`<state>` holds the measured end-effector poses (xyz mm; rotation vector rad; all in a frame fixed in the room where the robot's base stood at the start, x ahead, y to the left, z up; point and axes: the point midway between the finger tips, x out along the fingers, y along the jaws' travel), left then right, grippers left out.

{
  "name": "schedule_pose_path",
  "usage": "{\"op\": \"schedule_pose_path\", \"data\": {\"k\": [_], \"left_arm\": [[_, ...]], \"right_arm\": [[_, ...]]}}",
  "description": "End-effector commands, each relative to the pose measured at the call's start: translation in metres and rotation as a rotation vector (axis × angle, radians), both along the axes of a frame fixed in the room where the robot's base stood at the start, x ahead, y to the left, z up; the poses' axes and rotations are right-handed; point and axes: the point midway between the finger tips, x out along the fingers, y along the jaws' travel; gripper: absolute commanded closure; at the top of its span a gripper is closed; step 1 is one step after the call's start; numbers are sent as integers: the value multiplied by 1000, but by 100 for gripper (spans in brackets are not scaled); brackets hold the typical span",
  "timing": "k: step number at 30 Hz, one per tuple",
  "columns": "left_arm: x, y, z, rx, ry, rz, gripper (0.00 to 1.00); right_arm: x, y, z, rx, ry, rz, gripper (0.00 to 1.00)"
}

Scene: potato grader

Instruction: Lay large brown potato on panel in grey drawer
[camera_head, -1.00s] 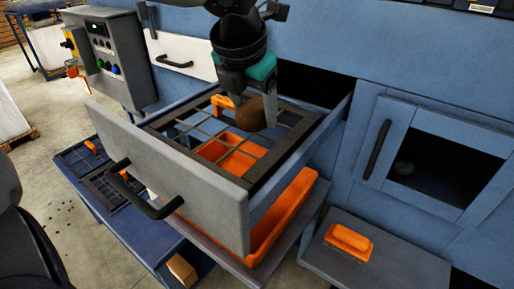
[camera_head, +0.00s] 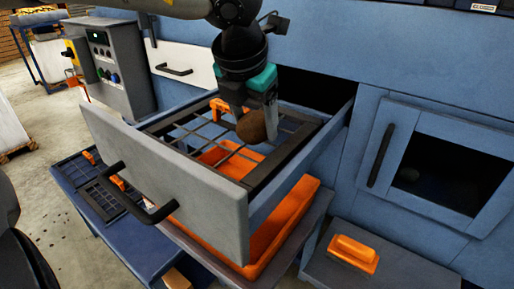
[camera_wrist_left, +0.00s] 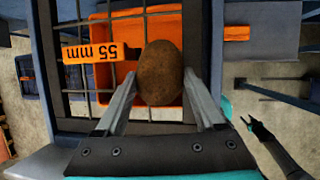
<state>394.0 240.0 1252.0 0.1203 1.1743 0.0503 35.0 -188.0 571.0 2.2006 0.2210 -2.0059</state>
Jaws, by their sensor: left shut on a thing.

§ Problem to solve
Pick out all lines from the data above in which the word "fingers" appears.

§ Solution to the exercise
`<state>` holds the measured end-effector poses (xyz mm; rotation vector rad; all in a frame fixed in the room where the robot's base stood at the start, x ahead, y to the left, z up; point and axes: the point midway between the finger tips, x out along the fingers, y along the jaws' travel), left then right, grippers left out.
  "description": "End-effector commands, each relative to the pose measured at the call's start: translation in metres and rotation as a rotation vector (axis × angle, radians), both along the axes of a frame fixed in the room where the robot's base stood at the start, x ahead, y to the left, z up; the poses' axes and rotations are right-handed; point and axes: the point midway between the finger tips, x out along the fingers, y along the jaws' travel; gripper: absolute commanded closure; at the top of its span a gripper is closed; step 1 is one step after the call's start; numbers are sent as integers: the value multiplied by 1000, but by 100 for gripper (spans in brackets are not scaled); brackets hold the typical span",

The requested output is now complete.